Di jantung Kalimantan Timur, mengalir sungai yang sejak lama menjadi nadi kehidupan, jalan raya air, penopang peradaban, dan rumah bagi misteri purba yang belum selesai disingkap. Namanya Mahakam, sebuah nama yang begitu dalam resonansinya bagi penduduk lokal, tetapi terlalu mudah dilupakan dalam wacana pembangunan nasional. Sungai ini membelah bumi sejauh 980 kilometer dari hulu pegunungan Muller hingga bermuara di Selat Makassar. Ia bukan sekadar tubuh air, tetapi tubuh sejarah, tubuh ekonomi, dan tubuh ekologis yang kini menderita luka demi luka. Mahakam menyimpan banyak cerita, dan banyak luka yang belum mendapat obat.
Dalam deretan sungai besar Nusantara, Mahakam berdiri sebagai simbol peradaban air yang tua. Sekitar abad keempat, di Muara Kaman, berdiri kerajaan Hindu tertua di Indonesia: Kutai Martapura. Di situlah Mulawarman, cucu Kudungga, menulis sejarah emasnya dengan tinta perunggu pada Yupa yang kini menjadi artefak nasional. Tak jauh dari situ, abad ke-13 mencatat kemunculan Kutai Kartanegara di Jahitan Layar, yang kemudian menyatukan dua kerajaan itu dalam sebuah entitas baru: Kutai Kartanegara ing Martapura. Sungai Mahakam adalah benang merah yang mengikat dua narasi besar itu, seperti ibu yang menyusui dua anak dengan sabar, menyaksikan mereka tumbuh, bersaing, lalu menyatu.
Namun Mahakam bukan hanya tentang masa lalu. Ia juga tentang masa kini dan masa depan. Daerah Aliran Sungai (DAS) Mahakam adalah lanskap yang unik. Lebih dari 70 danau alami menghiasinya, 30 di antaranya berada di bagian tengah DAS. Tiga danau besar, Semayang, Melintang, dan Jempang, adalah perhiasan ekologis yang menyimpan beragam jenis ikan: toman, lais, jelawat, haruan. Namun, harta karun sesungguhnya justru hidup di antara riak-riaknya: Pesut Mahakam, lumba-lumba air tawar yang lembut dan pemalu, satu dari sedikit yang tersisa di dunia. Mereka bukan hanya indikator kesehatan ekosistem, tetapi juga simbol dari keajaiban biodiversitas yang tersisa di bumi yang terus digerus.

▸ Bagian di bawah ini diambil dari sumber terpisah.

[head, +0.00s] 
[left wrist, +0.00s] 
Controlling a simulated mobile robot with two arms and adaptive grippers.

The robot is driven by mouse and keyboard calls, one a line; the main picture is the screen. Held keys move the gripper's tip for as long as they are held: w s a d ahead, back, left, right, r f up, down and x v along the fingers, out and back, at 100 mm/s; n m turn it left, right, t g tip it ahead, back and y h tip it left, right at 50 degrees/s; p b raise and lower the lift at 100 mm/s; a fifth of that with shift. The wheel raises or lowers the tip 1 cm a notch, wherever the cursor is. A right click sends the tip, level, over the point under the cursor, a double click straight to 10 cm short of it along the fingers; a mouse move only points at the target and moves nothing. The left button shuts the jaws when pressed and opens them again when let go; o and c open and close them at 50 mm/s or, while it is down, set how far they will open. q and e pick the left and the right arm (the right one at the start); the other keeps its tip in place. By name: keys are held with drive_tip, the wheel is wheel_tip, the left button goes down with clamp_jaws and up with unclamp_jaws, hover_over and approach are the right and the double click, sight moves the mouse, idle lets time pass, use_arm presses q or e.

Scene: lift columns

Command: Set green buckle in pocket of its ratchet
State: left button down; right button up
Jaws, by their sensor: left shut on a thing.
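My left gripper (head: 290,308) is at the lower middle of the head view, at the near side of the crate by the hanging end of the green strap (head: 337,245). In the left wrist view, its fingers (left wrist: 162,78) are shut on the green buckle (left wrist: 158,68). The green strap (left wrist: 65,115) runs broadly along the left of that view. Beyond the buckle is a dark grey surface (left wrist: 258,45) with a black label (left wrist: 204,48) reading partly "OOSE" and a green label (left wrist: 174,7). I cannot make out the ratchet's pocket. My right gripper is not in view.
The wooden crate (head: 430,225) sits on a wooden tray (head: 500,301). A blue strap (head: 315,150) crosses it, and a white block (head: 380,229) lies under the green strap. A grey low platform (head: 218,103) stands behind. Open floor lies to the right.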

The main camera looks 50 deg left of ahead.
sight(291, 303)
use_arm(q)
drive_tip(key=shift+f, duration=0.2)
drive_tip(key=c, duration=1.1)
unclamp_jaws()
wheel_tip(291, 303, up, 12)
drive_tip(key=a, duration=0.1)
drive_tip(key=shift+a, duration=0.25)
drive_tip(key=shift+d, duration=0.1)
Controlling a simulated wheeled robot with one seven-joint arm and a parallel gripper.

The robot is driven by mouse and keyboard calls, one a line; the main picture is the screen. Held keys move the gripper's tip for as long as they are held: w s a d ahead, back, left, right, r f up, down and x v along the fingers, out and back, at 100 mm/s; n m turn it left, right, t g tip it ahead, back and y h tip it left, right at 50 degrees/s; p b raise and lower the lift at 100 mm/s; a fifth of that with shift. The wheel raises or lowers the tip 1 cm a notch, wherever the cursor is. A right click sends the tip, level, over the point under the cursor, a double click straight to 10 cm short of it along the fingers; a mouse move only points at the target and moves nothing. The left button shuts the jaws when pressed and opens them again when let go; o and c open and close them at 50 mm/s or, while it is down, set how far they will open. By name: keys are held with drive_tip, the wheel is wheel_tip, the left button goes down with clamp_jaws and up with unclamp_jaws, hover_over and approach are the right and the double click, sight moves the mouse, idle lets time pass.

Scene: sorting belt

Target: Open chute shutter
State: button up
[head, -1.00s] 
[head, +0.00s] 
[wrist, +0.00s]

Mahakam tidak hanya membawa air, tetapi juga harapan. Di daerah ini, sungai bukan pembatas, melainkan penghubung. Ia menjadi jalan utama bagi masyarakat. Tak seperti di Jawa yang menjadikan jalan tol sebagai arteri utama, Kalimantan mengandalkan sungai sebagai jalur logistik, perdagangan, dan kehidupan sosial. Perahu-perahu kecil, kapal penumpang, hingga tongkang-tongkang batu bara berukuran raksasa saling berlalu-lalang, menyusun koreografi ekonomi yang rumit namun akrab. Pemerintah daerah bahkan pernah meluncurkan kapal wisata "Pesut Mahakam" sebagai bentuk penghormatan terhadap simbol lokal tersebut, meski ironinya, hewan yang menjadi namanya kini tinggal hitungan.
Sayangnya, cerita Mahakam yang indah mulai pudar warnanya. Di bagian tengah hingga hilir, luka-luka mulai menganga. Tambang batu bara, yang awalnya dijanjikan sebagai sumber kemakmuran, perlahan menjelma menjadi neraka ekologis. Lubang-lubang bekas tambang menganga seperti luka terbuka di tubuh bumi, sebagian dibiarkan tanpa reklamasi, berubah menjadi kolam beracun yang meracuni air tanah dan merusak ekosistem. Data dari Ditjen Sumber Daya Air menunjukkan bahwa erosi di DAS Mahakam telah mencapai tingkat mengkhawatirkan, yakni 1,4 hingga 95 ton per hektar per tahun. Ini bukan hanya angka. Ini adalah ukuran dari setiap butir tanah yang hilang, dari sedimen yang menyumbat sungai, dari air keruh yang menyulitkan perahu melaju, dan dari tanah longsor yang mengintai pemukiman.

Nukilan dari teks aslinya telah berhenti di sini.